INFORMATION SHOWN
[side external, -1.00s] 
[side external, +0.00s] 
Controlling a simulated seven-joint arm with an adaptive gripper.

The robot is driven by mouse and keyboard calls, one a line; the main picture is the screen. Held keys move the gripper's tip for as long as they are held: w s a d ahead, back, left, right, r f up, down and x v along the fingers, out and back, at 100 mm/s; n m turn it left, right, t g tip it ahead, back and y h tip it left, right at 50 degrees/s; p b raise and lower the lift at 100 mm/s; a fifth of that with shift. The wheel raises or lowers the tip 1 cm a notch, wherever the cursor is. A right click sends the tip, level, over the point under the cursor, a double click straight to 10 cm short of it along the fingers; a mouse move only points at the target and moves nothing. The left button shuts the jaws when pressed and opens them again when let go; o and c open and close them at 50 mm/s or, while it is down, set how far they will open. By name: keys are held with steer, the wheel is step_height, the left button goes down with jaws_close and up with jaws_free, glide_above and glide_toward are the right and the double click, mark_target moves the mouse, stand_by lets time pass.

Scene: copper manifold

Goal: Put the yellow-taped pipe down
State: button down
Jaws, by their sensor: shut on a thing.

INSTRUCTIONS TO FOLLOW
Copy out each line exactly as written.

CORRECT ANSWER
[side external, -1.00s] 
[side external, +0.00s] 
Controlling a simulated seven-joint arm with an adaptive gripper.

The robot is driven by mouse and keyboard calls, one a line; the main picture is the screen. Held keys move the gripper's tip for as long as they are held: w s a d ahead, back, left, right, r f up, down and x v along the fingers, out and back, at 100 mm/s; n m turn it left, right, t g tip it ahead, back and y h tip it left, right at 50 degrees/s; p b raise and lower the lift at 100 mm/s; a fifth of that with shift. The wheel raises or lowers the tip 1 cm a notch, wherever the cursor is. A right click sends the tip, level, over the point under the cursor, a double click straight to 10 cm short of it along the fingers; a mouse move only points at the target and moves nothing. The left button shuts the jaws when pressed and opens them again when let go; o and c open and close them at 50 mm/s or, while it is down, set how far they will open. By name: keys are held with steer, the wheel is step_height, the left button goes down with jaws_close and up with jaws_free, glide_above and glide_toward are the right and the double click, mark_target moves the mouse, stand_by lets time pass.

Scene: copper manifold

Goal: Put the yellow-taped pipe down
State: button down
Jaws, by their sensor: shut on a thing.

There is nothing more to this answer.